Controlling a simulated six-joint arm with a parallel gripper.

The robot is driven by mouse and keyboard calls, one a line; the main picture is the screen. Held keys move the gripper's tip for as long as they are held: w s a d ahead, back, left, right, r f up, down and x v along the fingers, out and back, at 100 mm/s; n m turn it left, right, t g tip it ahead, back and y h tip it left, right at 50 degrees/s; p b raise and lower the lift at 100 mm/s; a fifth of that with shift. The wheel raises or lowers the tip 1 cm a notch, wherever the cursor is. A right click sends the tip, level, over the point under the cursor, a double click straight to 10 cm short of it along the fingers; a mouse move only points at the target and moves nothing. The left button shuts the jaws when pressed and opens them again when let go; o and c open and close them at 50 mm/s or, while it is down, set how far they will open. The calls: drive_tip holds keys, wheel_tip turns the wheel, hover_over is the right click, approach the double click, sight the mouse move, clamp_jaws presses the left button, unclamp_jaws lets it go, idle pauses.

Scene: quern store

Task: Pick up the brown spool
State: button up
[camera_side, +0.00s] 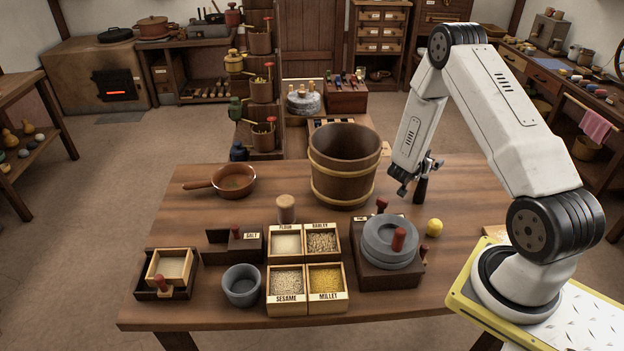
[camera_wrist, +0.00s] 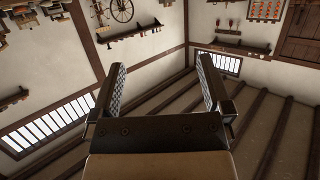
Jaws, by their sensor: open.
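A small light-brown wooden piece (camera_side: 286,208), upright and roughly cylindrical, stands on the table behind the flour box. It is the nearest match to a brown spool, but I cannot tell for sure that it is one. My gripper (camera_side: 414,184) hangs above the right part of the table, right of the wooden bucket and well apart from the brown piece. In the wrist view my gripper (camera_wrist: 161,72) has its two fingers spread wide with nothing between them.
A wooden bucket (camera_side: 343,185) stands between my gripper and the brown piece. Grain boxes (camera_side: 291,307), a grey bowl (camera_side: 242,298) and a brown pan (camera_side: 217,188) are farther left.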

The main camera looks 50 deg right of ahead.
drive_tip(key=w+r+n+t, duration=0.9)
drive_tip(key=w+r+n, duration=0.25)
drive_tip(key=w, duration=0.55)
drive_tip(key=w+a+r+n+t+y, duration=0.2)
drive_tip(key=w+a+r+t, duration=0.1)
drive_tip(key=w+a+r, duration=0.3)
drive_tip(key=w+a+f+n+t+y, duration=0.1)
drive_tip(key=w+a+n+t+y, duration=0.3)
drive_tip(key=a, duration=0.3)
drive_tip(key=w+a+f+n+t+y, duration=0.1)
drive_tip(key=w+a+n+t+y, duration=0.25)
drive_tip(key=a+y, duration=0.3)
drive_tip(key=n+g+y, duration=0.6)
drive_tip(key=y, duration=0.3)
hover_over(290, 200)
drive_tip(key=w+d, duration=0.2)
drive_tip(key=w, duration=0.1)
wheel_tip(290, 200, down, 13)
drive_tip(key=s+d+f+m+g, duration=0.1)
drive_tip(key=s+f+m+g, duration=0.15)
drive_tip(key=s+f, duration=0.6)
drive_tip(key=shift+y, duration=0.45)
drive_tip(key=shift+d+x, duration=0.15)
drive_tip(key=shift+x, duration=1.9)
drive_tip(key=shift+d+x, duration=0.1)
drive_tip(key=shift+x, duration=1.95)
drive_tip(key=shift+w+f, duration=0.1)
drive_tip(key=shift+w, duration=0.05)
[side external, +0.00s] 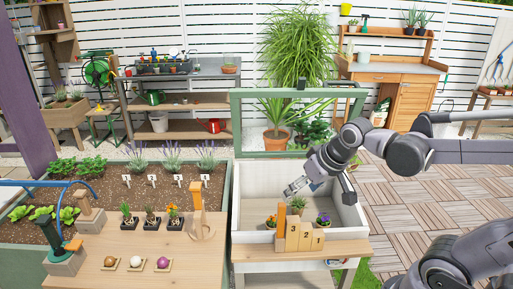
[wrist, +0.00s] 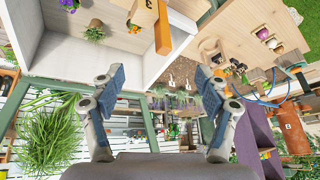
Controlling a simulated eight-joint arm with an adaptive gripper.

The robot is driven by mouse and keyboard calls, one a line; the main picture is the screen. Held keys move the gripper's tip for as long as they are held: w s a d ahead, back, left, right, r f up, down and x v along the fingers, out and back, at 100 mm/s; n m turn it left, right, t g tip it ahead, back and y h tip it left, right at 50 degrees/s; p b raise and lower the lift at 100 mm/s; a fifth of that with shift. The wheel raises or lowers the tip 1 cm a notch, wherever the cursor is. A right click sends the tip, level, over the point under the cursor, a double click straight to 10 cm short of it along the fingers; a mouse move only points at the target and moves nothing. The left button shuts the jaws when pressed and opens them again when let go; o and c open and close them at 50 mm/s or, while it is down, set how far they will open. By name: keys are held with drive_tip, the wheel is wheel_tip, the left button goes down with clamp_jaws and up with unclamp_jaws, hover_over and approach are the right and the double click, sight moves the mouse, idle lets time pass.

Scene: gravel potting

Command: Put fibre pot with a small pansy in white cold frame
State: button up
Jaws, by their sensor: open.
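The white cold frame (side external: 352,216) stands at the centre of the side view, its green-framed lid raised at the back. It also fills the upper left of the wrist view (wrist: 75,65). A small pot with a purple pansy (side external: 323,221) shows near its front right, behind the numbered block. Whether this pot stands inside the frame or on the ledge, I cannot tell. Purple flowers also show at the wrist view's top edge (wrist: 70,4). My gripper (side external: 321,190) is open and empty over the cold frame, apart from the pots; its spread fingers (wrist: 160,80) hold nothing.
A stepped wooden block (side external: 304,236) marked 3, 2, 1 stands at the front, with an orange post. Two other potted plants, a left one (side external: 271,222) and a middle one (side external: 298,206), are close by. A wooden table (side external: 135,240) with seedlings is at left.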

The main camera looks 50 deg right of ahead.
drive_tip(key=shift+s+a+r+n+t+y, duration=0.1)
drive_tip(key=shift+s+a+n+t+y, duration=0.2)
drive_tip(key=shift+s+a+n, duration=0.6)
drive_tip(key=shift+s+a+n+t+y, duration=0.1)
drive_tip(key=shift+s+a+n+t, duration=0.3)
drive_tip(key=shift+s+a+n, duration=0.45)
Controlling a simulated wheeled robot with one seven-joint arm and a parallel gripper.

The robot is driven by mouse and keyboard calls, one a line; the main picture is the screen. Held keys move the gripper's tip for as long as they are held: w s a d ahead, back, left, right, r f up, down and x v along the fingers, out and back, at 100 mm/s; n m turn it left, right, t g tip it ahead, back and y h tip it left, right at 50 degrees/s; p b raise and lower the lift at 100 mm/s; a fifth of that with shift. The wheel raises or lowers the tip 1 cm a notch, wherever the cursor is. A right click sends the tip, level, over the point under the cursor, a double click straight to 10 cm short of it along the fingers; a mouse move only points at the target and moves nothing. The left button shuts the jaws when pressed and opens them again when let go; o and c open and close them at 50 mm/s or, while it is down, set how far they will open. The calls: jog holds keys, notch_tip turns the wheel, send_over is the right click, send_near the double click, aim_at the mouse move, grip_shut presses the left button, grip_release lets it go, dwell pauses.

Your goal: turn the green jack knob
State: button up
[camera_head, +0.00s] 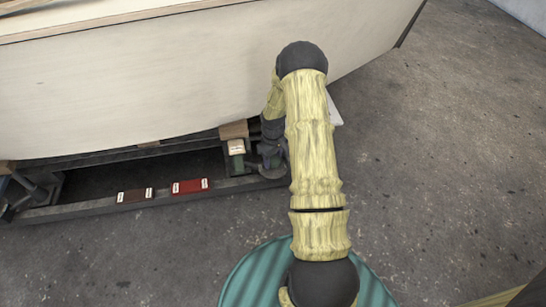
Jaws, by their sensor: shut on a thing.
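The green jack (237,160), a small dark green block with a white label, stands under the hull at the right end of the dark cradle frame. A wooden pad sits on top of it, against the hull. My gripper (271,156) is low beside the jack's right side, partly hidden by my own forearm. It is shut at the place where the jack's knob is. The knob itself and the fingertips cannot be made out clearly.
The pale plywood hull (150,75) overhangs the jack and cradle (100,207). A brown box (135,196) and a red box (190,186), both labelled, lie on the cradle's front rail. The concrete floor (440,170) to the right is clear.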

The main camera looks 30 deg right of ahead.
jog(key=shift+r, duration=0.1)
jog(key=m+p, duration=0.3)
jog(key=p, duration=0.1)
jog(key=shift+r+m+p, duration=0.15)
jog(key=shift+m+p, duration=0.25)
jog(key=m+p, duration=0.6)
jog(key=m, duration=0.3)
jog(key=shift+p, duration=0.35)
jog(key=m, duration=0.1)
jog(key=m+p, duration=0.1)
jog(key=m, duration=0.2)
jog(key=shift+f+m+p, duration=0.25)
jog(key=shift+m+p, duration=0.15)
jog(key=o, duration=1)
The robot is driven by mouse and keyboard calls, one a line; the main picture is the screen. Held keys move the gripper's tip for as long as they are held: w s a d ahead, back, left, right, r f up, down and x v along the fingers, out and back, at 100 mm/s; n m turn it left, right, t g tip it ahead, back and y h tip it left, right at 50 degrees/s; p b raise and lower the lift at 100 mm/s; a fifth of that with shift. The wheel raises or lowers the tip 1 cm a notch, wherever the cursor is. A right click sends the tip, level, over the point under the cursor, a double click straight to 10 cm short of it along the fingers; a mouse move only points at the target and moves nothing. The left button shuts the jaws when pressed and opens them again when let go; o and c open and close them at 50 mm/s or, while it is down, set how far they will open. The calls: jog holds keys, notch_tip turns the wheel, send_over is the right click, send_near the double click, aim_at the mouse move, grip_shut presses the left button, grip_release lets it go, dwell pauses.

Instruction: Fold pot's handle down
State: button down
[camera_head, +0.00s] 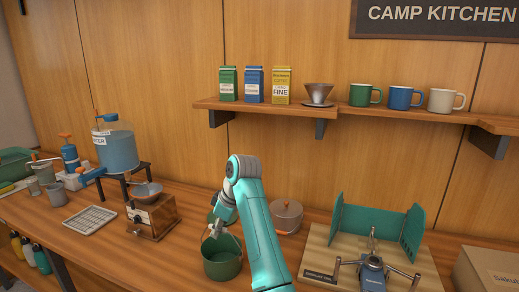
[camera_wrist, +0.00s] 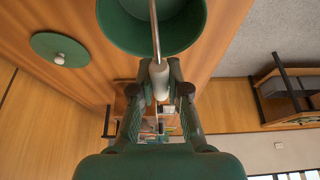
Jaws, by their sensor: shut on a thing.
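My gripper (camera_head: 217,231) is just above the pot's rim in the head view. In the wrist view my gripper's two fingers (camera_wrist: 161,92) are shut on the pale grip. The far end of the handle wire is partly hidden.
A green lid with a pale knob (camera_wrist: 58,48) lies beside the pot. A wooden coffee grinder (camera_head: 152,218) stands to the left. A shelf (camera_head: 350,112) hangs above.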

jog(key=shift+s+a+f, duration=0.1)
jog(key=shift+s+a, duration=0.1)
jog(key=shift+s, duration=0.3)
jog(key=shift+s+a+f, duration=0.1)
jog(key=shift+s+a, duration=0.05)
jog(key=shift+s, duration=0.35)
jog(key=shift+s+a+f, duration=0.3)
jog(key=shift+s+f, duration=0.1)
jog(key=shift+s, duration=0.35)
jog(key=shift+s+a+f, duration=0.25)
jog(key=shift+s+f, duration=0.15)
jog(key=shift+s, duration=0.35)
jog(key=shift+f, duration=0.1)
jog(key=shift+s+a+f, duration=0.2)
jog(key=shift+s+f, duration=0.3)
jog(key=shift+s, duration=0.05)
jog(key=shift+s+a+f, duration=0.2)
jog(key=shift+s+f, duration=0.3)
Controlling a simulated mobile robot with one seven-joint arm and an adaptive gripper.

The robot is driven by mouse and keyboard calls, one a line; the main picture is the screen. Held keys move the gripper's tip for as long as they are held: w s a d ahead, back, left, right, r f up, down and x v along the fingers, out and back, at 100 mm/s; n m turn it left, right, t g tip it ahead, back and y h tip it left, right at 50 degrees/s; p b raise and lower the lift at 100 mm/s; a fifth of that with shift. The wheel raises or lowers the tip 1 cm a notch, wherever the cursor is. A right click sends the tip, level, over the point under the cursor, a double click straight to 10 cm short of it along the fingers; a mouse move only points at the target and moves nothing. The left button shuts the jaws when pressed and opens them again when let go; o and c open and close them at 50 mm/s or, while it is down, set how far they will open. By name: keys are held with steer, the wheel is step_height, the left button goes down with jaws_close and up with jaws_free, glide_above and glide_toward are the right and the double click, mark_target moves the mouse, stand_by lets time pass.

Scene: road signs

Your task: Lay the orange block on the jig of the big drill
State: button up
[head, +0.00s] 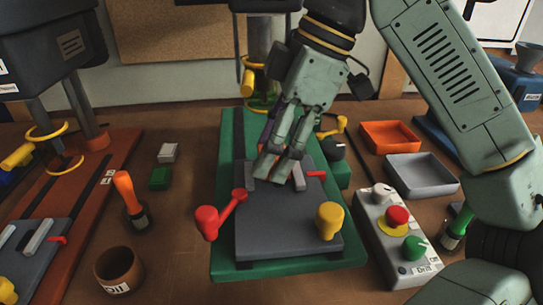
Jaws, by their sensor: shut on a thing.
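My gripper (280,168) points down over the grey jig plate (285,228) of the middle drill, which has a green base (228,190). Its fingers are shut on a thing that they hide; I cannot make out its colour or whether it touches the jig. I see no orange block in the open. A light grey clamp piece with a red tip (316,173) is just right of the fingertips. A red ball lever (223,212) and a yellow knob (330,220) are at the jig's front.
Another drill with a red-brown base (100,165) stands left. An orange tray (390,137), a grey tray (420,175) and a control box (397,235) are right. A green block (160,178), a light grey block (168,152), an orange-handled tool (125,188) and a brown cup (119,270) are left.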

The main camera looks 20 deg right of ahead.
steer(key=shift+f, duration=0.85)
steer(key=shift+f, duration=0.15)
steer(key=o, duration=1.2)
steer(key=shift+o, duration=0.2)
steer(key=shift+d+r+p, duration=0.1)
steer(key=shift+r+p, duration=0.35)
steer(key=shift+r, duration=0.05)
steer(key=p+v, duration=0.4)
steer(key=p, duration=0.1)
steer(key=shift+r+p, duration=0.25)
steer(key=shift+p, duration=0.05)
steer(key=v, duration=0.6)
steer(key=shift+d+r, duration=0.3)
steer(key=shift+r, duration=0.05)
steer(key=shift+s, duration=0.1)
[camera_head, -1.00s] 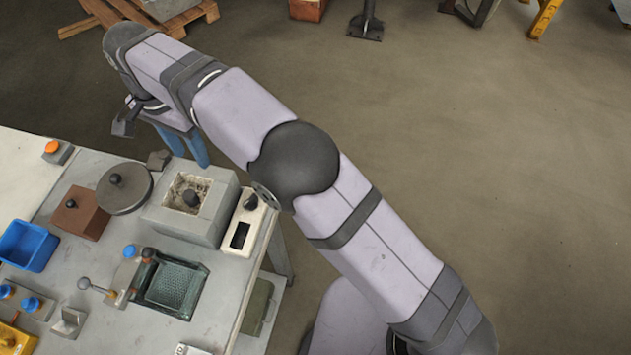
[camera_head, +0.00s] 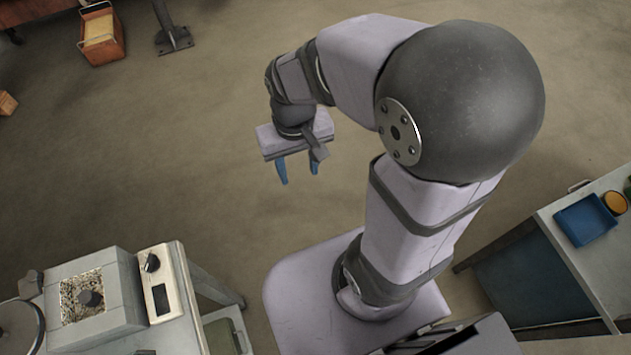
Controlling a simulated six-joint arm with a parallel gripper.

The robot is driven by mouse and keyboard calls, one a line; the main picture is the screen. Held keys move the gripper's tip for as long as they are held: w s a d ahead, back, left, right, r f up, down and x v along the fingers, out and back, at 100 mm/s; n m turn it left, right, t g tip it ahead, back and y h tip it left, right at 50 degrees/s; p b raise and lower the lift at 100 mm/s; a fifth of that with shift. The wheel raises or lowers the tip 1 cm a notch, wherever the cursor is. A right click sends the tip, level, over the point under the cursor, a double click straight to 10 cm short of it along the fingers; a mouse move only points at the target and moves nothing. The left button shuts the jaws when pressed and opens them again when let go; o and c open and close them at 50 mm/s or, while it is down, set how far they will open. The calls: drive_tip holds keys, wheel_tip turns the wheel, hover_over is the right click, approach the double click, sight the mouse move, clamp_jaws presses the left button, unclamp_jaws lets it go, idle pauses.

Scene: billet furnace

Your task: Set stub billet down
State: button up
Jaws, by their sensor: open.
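My gripper (camera_head: 299,174) hangs over the open floor between the two tables. I cannot pick out a stub billet for certain. A small dark grey block (camera_head: 30,284) sits beside the furnace at the left edge, but I cannot tell whether it is the billet. The grey box furnace (camera_head: 118,290) stands on the left table, with a dark knob in its speckled square top. My gripper is well away from both, to their upper right.
A white control box (camera_head: 165,278) with a black dial stands right of the furnace. At the right, another table (camera_head: 605,262) carries a blue tray (camera_head: 585,220) and a yellow-rimmed round container (camera_head: 615,203). An orange crate (camera_head: 102,38) stands on the floor at the back. The middle floor is clear.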

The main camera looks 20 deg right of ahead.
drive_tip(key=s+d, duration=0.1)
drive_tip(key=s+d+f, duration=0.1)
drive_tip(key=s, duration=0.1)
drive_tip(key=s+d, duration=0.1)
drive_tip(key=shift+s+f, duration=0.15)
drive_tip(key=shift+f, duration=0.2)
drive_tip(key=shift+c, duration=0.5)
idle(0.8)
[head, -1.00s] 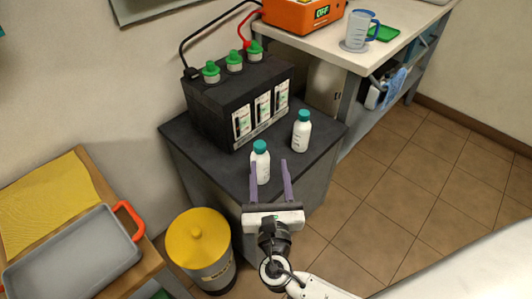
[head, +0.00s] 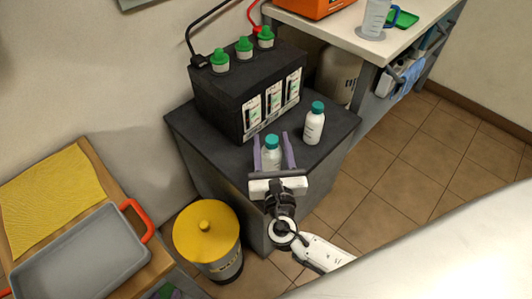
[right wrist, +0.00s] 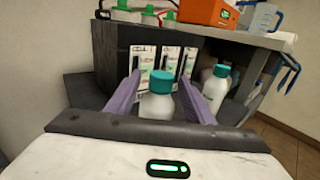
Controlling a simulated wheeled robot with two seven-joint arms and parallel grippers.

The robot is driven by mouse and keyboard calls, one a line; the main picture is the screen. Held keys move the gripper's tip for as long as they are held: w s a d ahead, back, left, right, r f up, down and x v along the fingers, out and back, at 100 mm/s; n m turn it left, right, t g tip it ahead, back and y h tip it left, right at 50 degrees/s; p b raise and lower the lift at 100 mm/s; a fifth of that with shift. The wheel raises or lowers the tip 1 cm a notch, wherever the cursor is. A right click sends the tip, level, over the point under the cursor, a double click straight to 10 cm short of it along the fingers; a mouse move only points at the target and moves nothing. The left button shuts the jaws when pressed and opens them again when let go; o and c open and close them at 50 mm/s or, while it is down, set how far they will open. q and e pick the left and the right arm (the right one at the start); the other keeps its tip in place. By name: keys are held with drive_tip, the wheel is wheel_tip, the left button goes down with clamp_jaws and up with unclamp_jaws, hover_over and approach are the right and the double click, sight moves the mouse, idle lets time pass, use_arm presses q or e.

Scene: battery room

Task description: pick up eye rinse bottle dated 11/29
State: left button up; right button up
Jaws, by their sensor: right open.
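Two white bottles with teal caps stand upright on the dark cabinet (head: 335,150). The nearer bottle (head: 272,157) is between the two purple fingers of my right gripper (head: 274,150), which is open with gaps at its sides. This bottle (right wrist: 157,100) is also centred between the fingers in the right wrist view. The other bottle (head: 314,127) stands to the right, clear of the fingers; it also shows in the right wrist view (right wrist: 217,85). No date is readable on either bottle.
A black battery (head: 235,100) with green caps stands behind the bottles. A yellow-lidded bin (head: 207,230) is on the floor at the left. A grey tray (head: 75,262) lies on a wooden table. A workbench (head: 400,45) stands at the back right.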

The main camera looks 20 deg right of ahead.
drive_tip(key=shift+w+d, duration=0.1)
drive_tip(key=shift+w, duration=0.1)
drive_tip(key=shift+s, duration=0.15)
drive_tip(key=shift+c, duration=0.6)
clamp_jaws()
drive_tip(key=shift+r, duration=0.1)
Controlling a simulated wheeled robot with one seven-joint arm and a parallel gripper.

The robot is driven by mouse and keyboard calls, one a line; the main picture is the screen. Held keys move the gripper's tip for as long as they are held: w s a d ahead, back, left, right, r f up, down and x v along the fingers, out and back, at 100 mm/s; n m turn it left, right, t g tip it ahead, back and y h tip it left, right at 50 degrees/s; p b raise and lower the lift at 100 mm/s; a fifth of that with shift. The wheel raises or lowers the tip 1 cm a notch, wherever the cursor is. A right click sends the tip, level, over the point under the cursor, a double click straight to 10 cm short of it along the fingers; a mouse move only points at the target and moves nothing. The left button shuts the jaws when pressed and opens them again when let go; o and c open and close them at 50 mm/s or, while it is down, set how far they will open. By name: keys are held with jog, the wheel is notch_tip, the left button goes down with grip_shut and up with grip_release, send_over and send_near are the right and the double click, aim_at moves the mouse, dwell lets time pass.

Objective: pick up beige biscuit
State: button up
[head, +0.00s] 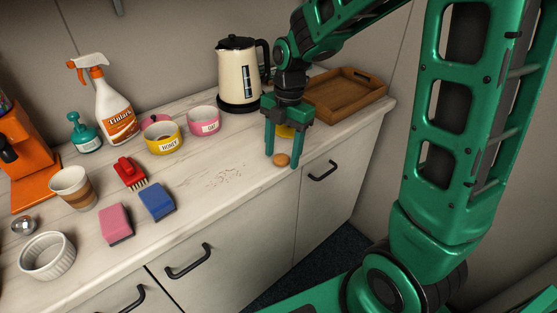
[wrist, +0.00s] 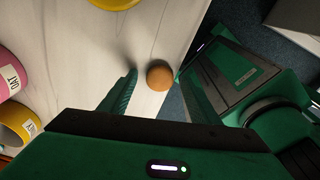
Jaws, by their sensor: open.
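The beige biscuit (head: 282,160) is a small round orange-brown piece on the counter near its front edge. In the wrist view the biscuit (wrist: 160,75) lies by the tips of my fingers, nearer the right one. My gripper (head: 282,163) is open and points down, with its two green fingers on either side of the biscuit in the head view. The wrist view also shows my open gripper (wrist: 155,80). I cannot tell whether a finger touches the biscuit.
A yellow item (head: 286,131) is partly hidden behind my gripper. A wooden tray (head: 345,104) and a cream kettle (head: 238,75) stand behind. Yellow (head: 163,145) and pink (head: 203,127) bowls, a blue sponge (head: 157,202) and a pink sponge (head: 116,224) are to the left. The counter edge is close.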

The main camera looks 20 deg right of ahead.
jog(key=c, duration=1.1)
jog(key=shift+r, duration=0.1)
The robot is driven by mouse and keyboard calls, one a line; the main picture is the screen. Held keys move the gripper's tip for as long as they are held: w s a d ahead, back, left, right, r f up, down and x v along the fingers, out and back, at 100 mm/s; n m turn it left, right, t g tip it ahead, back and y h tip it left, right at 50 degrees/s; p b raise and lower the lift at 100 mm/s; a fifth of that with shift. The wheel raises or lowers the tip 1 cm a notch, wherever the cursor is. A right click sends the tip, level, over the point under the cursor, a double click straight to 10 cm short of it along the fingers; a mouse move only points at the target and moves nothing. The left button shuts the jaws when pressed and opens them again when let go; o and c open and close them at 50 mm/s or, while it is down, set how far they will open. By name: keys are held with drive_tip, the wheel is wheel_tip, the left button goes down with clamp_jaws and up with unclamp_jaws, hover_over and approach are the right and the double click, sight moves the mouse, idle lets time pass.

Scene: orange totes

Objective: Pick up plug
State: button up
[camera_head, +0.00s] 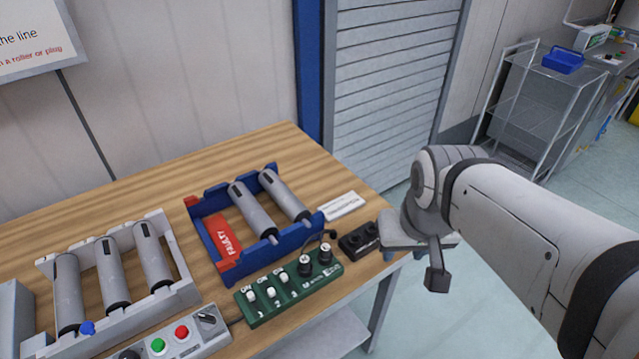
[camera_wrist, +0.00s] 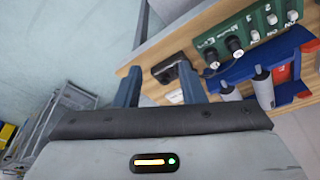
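Two black round plugs stand upright in the green board; the nearer one (camera_head: 305,265) and the farther one (camera_head: 325,254) are side by side at its right end. They also show in the wrist view as the left plug (camera_wrist: 211,56) and the right plug (camera_wrist: 235,46). A thin black cable arcs up beside them. The green board (camera_head: 272,310) lies near the table's front edge. My gripper (camera_head: 437,280) is off the table's right edge, apart from the plugs. In the wrist view my gripper (camera_wrist: 159,70) has its two fingers spread, with no held object between them.
A black two-hole block (camera_head: 358,240) sits right of the green board. A white roller rack (camera_head: 185,270) and button box (camera_head: 215,341) are at left.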

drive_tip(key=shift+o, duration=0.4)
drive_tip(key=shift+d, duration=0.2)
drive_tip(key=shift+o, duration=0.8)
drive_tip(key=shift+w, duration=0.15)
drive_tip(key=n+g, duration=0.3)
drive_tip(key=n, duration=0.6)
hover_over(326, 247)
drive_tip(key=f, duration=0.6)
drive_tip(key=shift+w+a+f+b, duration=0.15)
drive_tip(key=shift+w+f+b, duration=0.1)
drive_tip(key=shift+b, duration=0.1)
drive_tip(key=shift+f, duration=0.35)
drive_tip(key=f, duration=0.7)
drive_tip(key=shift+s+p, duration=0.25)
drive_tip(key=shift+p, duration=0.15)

**TASK GOAL**. Work out how many lines of the data above hold the word "simulated", and write only the count.

**WRITTEN ANSWER**. 7